:: DATA PROVIDED ::

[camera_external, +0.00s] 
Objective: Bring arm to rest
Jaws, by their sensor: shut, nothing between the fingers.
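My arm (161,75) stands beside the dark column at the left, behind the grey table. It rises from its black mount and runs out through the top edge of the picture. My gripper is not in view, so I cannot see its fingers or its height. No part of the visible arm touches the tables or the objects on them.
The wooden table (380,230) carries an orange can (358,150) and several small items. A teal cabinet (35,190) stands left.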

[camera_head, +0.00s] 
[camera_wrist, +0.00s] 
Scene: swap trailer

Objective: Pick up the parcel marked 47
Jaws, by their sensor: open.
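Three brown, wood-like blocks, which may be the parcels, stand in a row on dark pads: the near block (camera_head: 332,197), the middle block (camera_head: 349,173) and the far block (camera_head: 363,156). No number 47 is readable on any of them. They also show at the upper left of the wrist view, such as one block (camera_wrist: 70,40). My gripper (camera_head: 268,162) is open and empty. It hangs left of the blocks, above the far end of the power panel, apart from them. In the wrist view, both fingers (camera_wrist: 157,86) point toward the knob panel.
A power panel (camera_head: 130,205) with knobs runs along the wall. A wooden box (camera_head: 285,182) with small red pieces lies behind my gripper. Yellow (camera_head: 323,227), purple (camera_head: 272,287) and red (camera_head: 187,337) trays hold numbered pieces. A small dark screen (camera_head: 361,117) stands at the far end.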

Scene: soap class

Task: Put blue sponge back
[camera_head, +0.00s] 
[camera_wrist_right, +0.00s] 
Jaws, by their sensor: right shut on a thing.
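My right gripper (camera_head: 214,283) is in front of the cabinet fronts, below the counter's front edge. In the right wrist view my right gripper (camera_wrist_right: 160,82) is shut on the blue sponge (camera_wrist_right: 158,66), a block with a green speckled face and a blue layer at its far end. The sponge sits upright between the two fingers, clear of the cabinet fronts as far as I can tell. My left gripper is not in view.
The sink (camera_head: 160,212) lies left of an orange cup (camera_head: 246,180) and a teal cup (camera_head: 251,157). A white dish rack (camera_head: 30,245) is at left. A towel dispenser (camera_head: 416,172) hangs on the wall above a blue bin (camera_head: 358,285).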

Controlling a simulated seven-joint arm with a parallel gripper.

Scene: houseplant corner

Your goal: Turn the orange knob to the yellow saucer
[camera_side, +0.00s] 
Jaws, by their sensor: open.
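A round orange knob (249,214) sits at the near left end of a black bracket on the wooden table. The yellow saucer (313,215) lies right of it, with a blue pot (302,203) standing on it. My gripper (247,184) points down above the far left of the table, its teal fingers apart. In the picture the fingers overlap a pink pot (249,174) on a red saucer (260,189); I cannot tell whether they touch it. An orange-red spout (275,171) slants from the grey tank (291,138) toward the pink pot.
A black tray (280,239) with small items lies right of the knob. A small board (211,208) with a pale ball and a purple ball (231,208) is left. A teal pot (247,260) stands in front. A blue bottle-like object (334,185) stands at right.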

:::

* _GOAL OF THE EXERCISE_:
Of the lines in the data, how many hold the string "Scene"? State the number, nothing else.

* _THE COMPLETED TASK_:
3